(WHAT TO DO):
The lines to extract start at the one containing "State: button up" and end with the last line; give them exactly and nothing more.

(SOURCE MATERIAL):

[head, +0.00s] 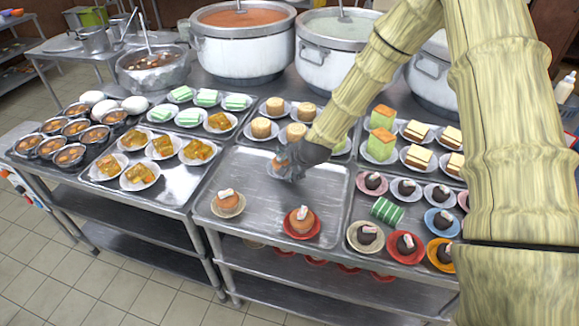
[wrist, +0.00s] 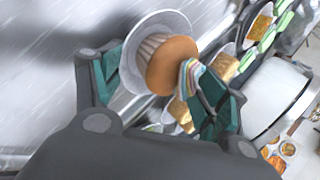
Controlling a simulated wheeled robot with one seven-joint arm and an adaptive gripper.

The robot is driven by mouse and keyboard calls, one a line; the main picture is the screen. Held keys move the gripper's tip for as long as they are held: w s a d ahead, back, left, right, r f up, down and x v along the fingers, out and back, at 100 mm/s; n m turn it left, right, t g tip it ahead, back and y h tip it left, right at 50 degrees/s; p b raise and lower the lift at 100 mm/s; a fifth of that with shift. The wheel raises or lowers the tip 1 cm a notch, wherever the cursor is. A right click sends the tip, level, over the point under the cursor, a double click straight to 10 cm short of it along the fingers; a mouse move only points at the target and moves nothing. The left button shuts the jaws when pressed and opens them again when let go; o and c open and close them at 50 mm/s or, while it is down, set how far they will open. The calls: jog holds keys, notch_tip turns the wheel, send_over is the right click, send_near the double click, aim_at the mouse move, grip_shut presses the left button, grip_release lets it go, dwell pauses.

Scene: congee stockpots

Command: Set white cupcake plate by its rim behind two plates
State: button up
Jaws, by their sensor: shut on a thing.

(SOLUTION):
State: button up
Jaws, by their sensor: shut on a thing.

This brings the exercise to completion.